Record excerpts
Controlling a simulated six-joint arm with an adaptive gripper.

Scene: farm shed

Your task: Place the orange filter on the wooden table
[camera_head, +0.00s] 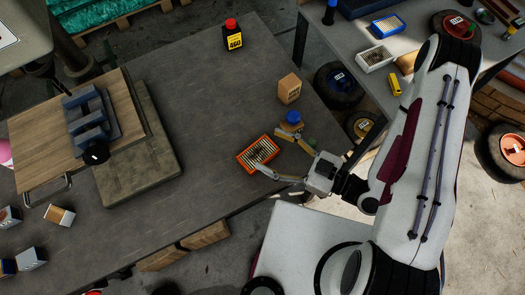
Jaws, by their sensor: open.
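The orange filter (248,163) has an orange frame and a pale pleated middle. It appears to lie flat on the large dark grey-brown table (200,95), near its right side. My gripper (267,150) is open, with its fingers spread at the filter's right side. The lower finger overlaps the filter's lower edge in the picture; I cannot tell whether it touches. The upper finger is apart from the filter, by a blue-capped item (293,117). I cannot tell whether this dark table is the wooden table; a wooden board (42,155) lies at the left.
A cardboard box (289,88) and a yellow bottle with a red cap (233,38) stand on the dark table. A side bench (350,50) holds a blue filter (388,25) and a white filter (375,58). The table's middle is clear.

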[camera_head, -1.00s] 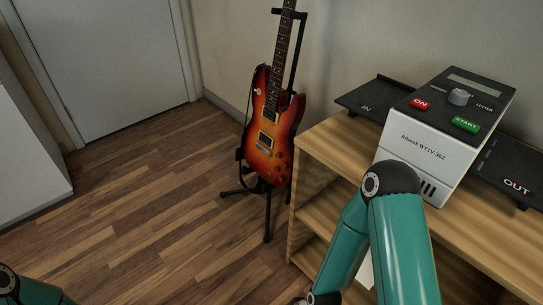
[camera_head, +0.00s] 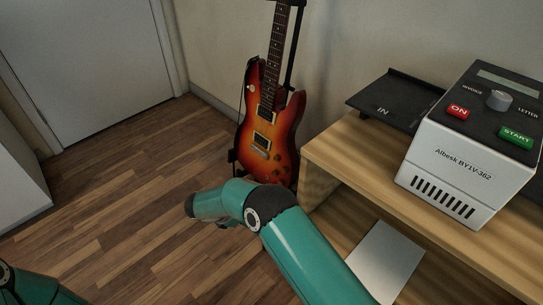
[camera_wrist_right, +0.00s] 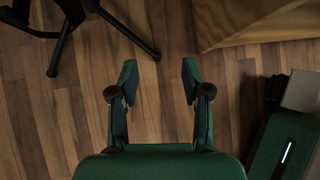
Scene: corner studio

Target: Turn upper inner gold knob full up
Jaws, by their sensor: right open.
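The sunburst electric guitar (camera_head: 270,125) stands upright on a black stand near the wall in the head view. Its knobs (camera_head: 284,160) are tiny dots low on the right of the body; I cannot tell which is the upper inner gold one. My right arm reaches toward the guitar's lower part and overlaps it in the picture; its gripper is not clear in the head view. In the right wrist view my right gripper (camera_wrist_right: 158,80) is open and empty, over wooden floor. The left gripper is out of sight.
A wooden shelf (camera_head: 350,145) stands right of the guitar, bearing a white and black machine (camera_head: 462,165) and a black IN tray (camera_head: 390,98). Black stand legs (camera_wrist_right: 62,40) show in the wrist view. Floor left of the guitar (camera_head: 130,165) is clear.

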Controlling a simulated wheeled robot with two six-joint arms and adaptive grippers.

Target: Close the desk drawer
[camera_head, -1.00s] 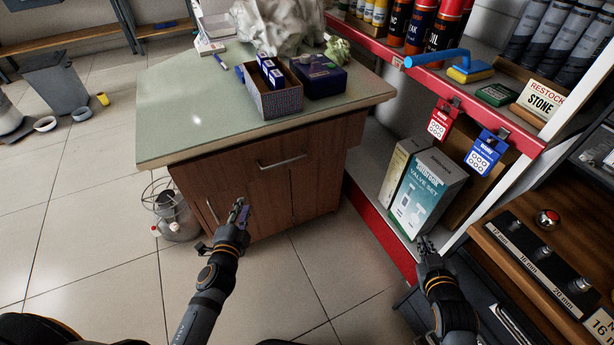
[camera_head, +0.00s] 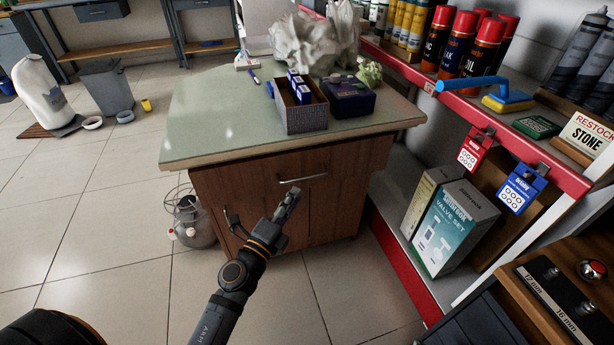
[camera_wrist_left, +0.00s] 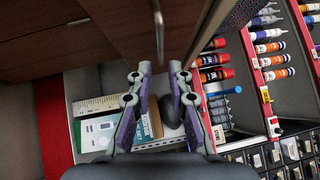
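The desk (camera_head: 180,137) has a green top and a brown wooden front. Its drawer (camera_head: 262,191) is at the top of the front, with a metal bar handle (camera_head: 303,179). I cannot tell whether the drawer stands out from the front. My left gripper (camera_head: 290,198) is just in front of the desk, slightly below and left of the handle in the head view. In the left wrist view its two fingers (camera_wrist_left: 158,72) are apart with nothing between them. The handle (camera_wrist_left: 158,32) appears edge-on beyond the fingertips there. My right gripper is out of view.
A divided box (camera_head: 305,117) and a dark blue case (camera_head: 350,103) stand on the desk. A red-edged shelf (camera_head: 478,115) with valve-set boxes (camera_head: 452,232) is at the right. A metal can (camera_head: 192,222) stands left of the desk. Tiled floor is free at the front left.

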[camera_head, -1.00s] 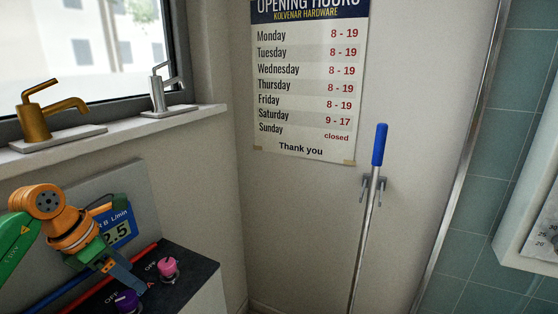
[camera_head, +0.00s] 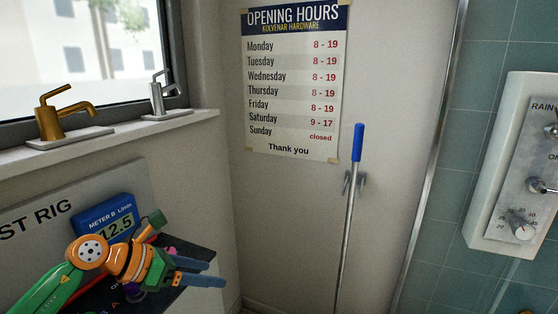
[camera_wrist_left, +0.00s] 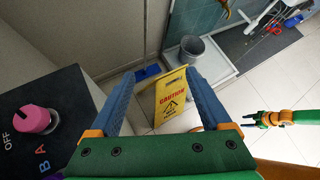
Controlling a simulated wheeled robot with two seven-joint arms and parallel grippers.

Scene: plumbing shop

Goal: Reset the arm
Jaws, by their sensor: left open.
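My left gripper (camera_head: 216,273) is in front of the test rig in the head view. Its two blue fingers point right, apart, with nothing between them. In the left wrist view the left gripper (camera_wrist_left: 158,80) also shows open and empty, its fingers framing the floor and a yellow caution sign (camera_wrist_left: 170,98) well beyond. My right gripper (camera_wrist_left: 249,119) shows small at the right of the left wrist view, out over the tiled floor; its fingertips look apart and empty. The head view does not show it.
The test rig has a blue meter (camera_head: 108,216) reading 12.5 and a dark top with a pink knob (camera_wrist_left: 32,119). A gold tap (camera_head: 55,115) stands on the sill. A blue-handled pole (camera_head: 357,150) hangs on the wall.

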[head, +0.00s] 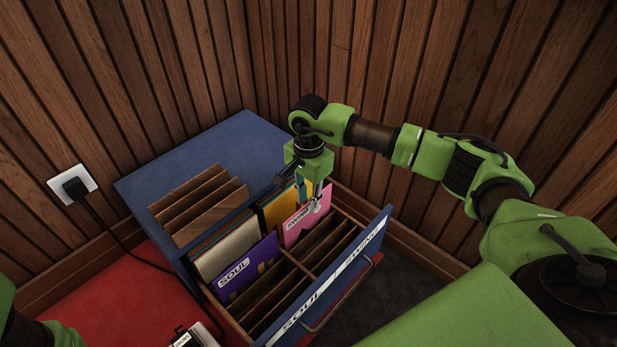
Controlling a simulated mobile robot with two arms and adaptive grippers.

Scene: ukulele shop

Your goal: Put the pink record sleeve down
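The pink record sleeve (295,231) stands upright in the open blue drawer, its lower part behind the drawer's dividers. It is just in front of a yellow sleeve (273,211) and right of a purple sleeve labelled SOUL (255,268). My right gripper (310,206) points down at the pink sleeve's top edge. One finger lies in front of the sleeve, the other at its back side. I cannot tell whether they pinch it or stand slightly apart. Whether the sleeve's bottom rests in the slot is hidden. My left gripper is not in view; only a bit of that arm shows.
The drawer front (334,281) carries white label strips and a handle. Empty wooden slots (283,296) lie in front of the sleeves. The blue cabinet top (225,142) holds a wooden divider rack (199,203). Slatted walls close in behind; a cable runs from a socket (73,184).

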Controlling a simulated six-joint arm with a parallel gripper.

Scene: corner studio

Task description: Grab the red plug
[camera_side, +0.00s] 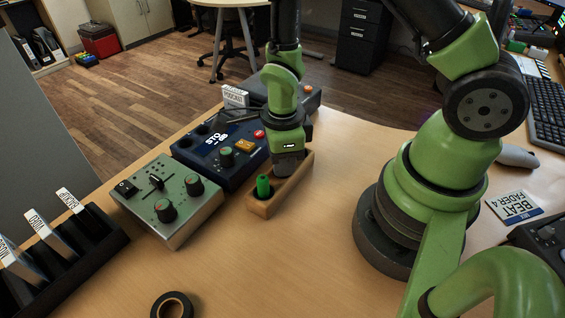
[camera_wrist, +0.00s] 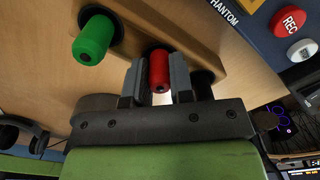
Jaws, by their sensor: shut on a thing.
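The red plug (camera_wrist: 159,68) is in the wrist view, between the two fingers of my gripper (camera_wrist: 157,82), which is shut on it. Its far end meets the wooden block (camera_wrist: 185,30), at a dark hole. The green plug (camera_wrist: 93,38) stands in the same block, to the left of the red one. In the side view the wooden block (camera_side: 262,208) lies on the desk, with the green plug (camera_side: 263,186) at its near end. My gripper (camera_side: 287,168) is over the block's middle there and hides the red plug.
A green-grey control box (camera_side: 166,200) with knobs and a dark blue device (camera_side: 222,146) with buttons stand left of the block. A black rack (camera_side: 75,262) with labelled cards is at the lower left. A tape roll (camera_side: 172,305) lies at the front.

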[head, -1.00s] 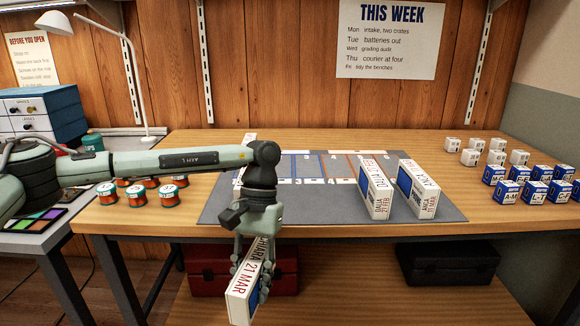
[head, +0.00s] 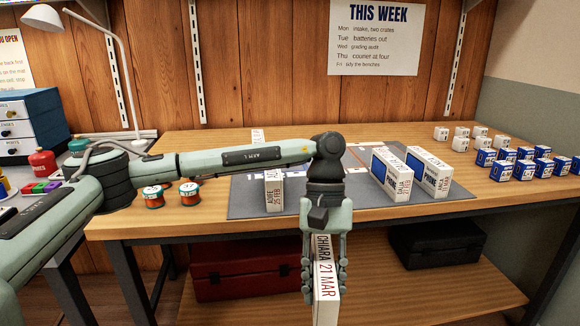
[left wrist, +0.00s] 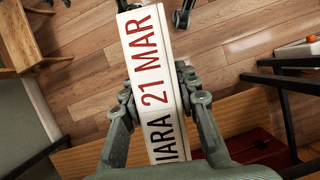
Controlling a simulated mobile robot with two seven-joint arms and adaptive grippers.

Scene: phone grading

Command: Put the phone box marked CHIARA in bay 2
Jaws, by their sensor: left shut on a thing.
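The white phone box marked CHIARA (head: 324,285), with "21 MAR" in red, is held upright in front of the table's front edge. My left gripper (head: 323,280) is shut on it, with a finger on each side. In the left wrist view the box (left wrist: 150,60) sits between the fingers of the gripper (left wrist: 160,115), and part of its name is hidden. The grey mat (head: 250,205) with marked bays lies on the table. My left arm hides much of the mat and most bay numbers. My right gripper is not in view.
A white box marked AIMEE (head: 274,190) stands on the mat at the left. Two more phone boxes, DALIA (head: 393,180) and another (head: 428,175), stand at the right. Small blue and white boxes (head: 503,171) fill the table's right end. Spools (head: 153,197) stand at the left.

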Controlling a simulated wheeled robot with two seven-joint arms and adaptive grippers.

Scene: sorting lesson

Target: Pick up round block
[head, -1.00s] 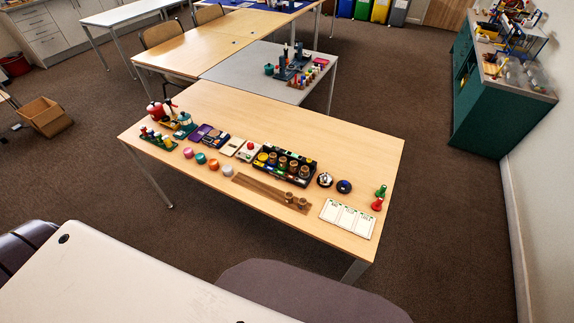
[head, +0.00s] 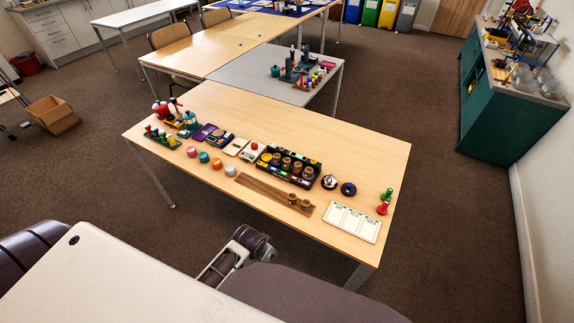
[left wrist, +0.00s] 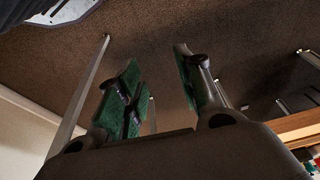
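I cannot tell which is the round block. Part of my left arm shows at the bottom centre of the head view, in front of the table and apart from the pieces. In the left wrist view my left gripper (left wrist: 160,78) has its green-padded fingers apart with nothing between them. My right gripper is not in view.
The wooden table (head: 290,115) also holds a black tray (head: 310,183) of cylinders, a wooden strip (head: 268,191), a white card (head: 354,222) and red and green pegs (head: 384,207). Its back half is clear. A grey table (head: 240,70) stands behind.

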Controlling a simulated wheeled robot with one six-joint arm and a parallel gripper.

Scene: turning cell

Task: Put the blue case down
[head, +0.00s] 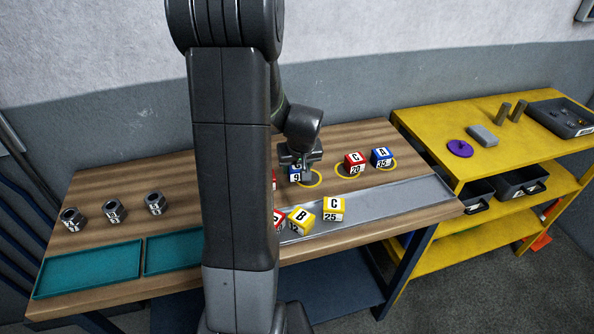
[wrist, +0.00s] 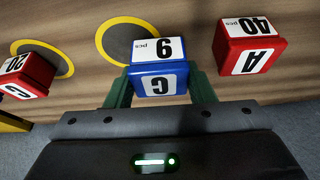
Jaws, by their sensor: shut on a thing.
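A yellow ring with a dark disc (wrist: 125,40) lies beside and partly behind the case. In the head view this yellow ring (head: 318,182) shows just right of the case. I cannot tell whether the case's underside touches the bench.
A red case A 40 (wrist: 250,45) stands close by; a red case C 20 (head: 355,163) and a blue case A 35 (head: 381,157) stand right. Yellow cases (head: 333,208) sit on the metal strip (head: 405,195) in front. Nuts (head: 113,211) and teal trays (head: 90,268) are left.

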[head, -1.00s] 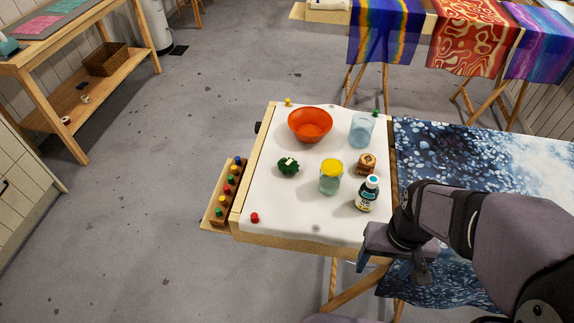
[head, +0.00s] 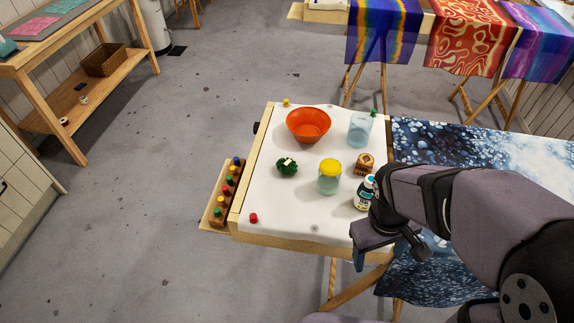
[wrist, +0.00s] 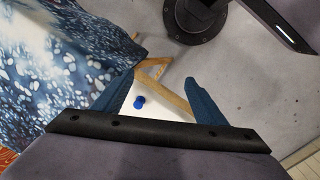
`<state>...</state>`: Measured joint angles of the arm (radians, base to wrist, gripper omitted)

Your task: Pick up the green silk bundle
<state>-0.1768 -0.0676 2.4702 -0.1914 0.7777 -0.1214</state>
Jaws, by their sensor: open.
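The green silk bundle (head: 287,166) is a small dark green crumpled wad with a pale band. It lies on the white table top (head: 275,205), left of a jar with a yellow lid. My gripper (head: 385,258) is at the table's front right corner, well right of and nearer than the bundle. In the wrist view my gripper (wrist: 165,100) has its two blue fingers spread apart with nothing between them. The bundle does not show in the wrist view.
A red pushpin (head: 253,218) sits front left. Blue patterned silk (head: 480,160) lies right.

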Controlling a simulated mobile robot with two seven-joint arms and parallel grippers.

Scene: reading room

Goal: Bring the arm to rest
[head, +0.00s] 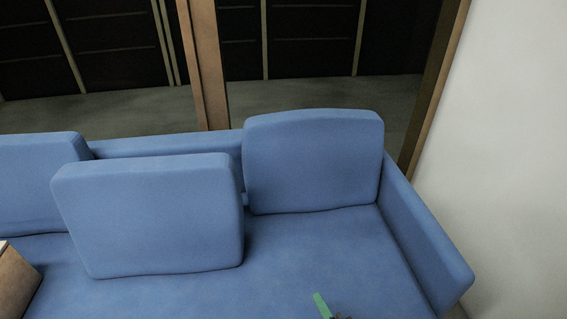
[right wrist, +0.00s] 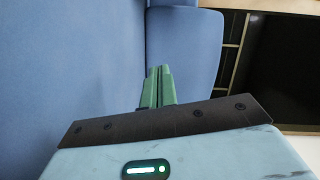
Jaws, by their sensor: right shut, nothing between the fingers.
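My right gripper (head: 322,304) shows at the bottom edge of the head view, only its green fingertip end in sight, in front of the blue sofa seat. In the right wrist view its two green fingers (right wrist: 159,88) lie side by side, shut, with nothing between them. Behind them is the blue upholstery of the sofa (right wrist: 80,70). The rest of my right arm is out of the head view. My left gripper is in neither view.
The blue sofa (head: 330,265) fills the lower head view. A loose cushion (head: 150,215) stands forward on its seat; another cushion (head: 313,160) leans at the back right. A brown box-like thing (head: 15,280) is at the left edge. A pale wall (head: 505,150) stands right.

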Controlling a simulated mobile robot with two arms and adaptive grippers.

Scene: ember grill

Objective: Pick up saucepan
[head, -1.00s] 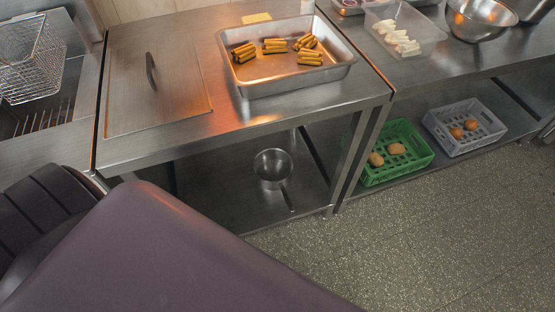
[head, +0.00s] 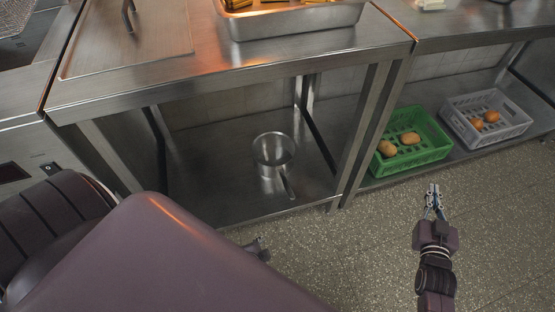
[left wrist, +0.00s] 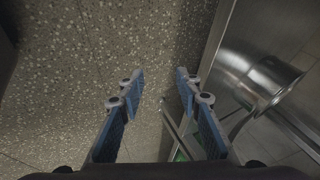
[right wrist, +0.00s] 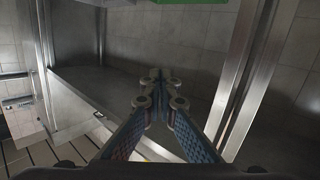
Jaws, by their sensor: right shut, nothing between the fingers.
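The saucepan (head: 273,150) is a shiny metal pan standing upright on the lower shelf (head: 215,190) of the steel table. Its handle points toward the shelf's front edge. My left gripper (head: 258,246) is mostly hidden behind my own body in the head view, just in front of that edge. In the left wrist view its fingers (left wrist: 160,80) are apart and empty, with the saucepan (left wrist: 262,80) to their right, not touching. My right gripper (head: 434,197) is over the floor, in front of the crates and well right of the saucepan. Its fingertips (right wrist: 160,76) meet, with nothing held.
A green crate (head: 437,156) with potatoes and a grey crate (head: 512,132) with onions stand on the right lower shelf. The table top (head: 170,85) overhangs the saucepan and bears a metal tray (head: 300,22). Table legs (head: 365,130) flank the opening. The floor in front is clear.

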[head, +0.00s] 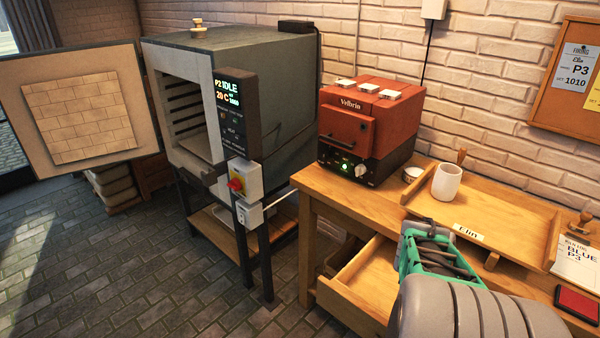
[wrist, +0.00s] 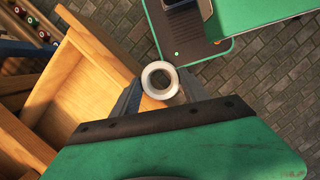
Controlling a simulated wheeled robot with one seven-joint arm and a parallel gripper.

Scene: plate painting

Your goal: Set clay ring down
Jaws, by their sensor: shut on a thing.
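My gripper (wrist: 160,84) is shut on the white clay ring (wrist: 146,79) in the wrist view, with one dark finger on each side. The ring's round opening faces the wrist camera. It is held above the front edge of an open wooden drawer (wrist: 80,90), partly over the paved floor. In the head view my green gripper body (head: 430,250) is in front of the workbench by the open drawer (head: 350,283). The fingertips and ring are hidden there behind my arm.
The workbench (head: 318,187) carries a red test kiln (head: 347,131), a white cup (head: 447,181), a small bowl (head: 412,174) and a wooden tray (head: 500,208) labelled Elin. A stamp pad (head: 577,303) is at right. The large kiln (head: 250,75) stands open at left. Floor is clear there.

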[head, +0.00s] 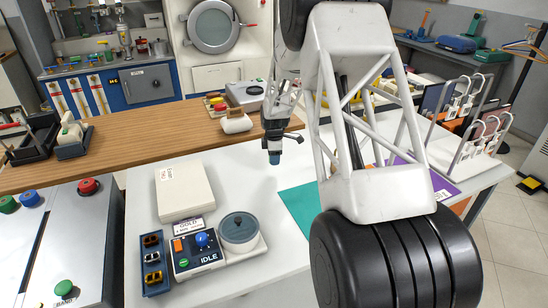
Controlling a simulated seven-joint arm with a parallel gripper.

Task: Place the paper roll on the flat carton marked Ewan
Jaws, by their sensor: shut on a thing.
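My gripper (273,152) points down over the white table, just right of the wooden counter. A flat cream carton (184,192) lies on the white table, to the left of and nearer than my gripper. It has a small label at its far left corner, too small to read. Its top is bare.
In front of the carton stand a sign reading GOLD (188,226), a control box reading IDLE (198,252), a round lidded pot (239,229) and a dark blue tray (154,262). A teal mat (298,207) lies to the right. White table is clear between carton and gripper.

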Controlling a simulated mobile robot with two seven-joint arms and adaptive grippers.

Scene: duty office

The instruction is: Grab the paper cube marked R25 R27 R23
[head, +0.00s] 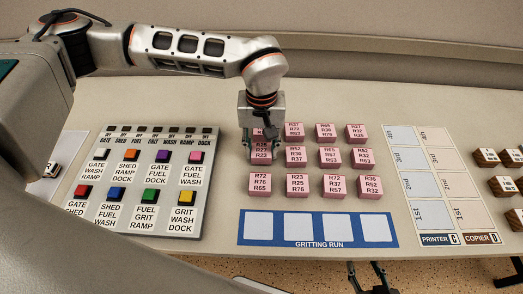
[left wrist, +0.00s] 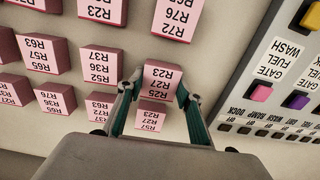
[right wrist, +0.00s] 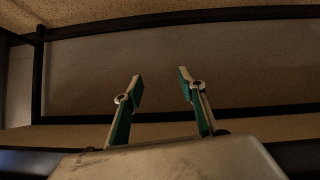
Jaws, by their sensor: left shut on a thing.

Stated goal
Looking at the listing above, count the lines that contain "Target" and give nothing but the number.

Expected output
3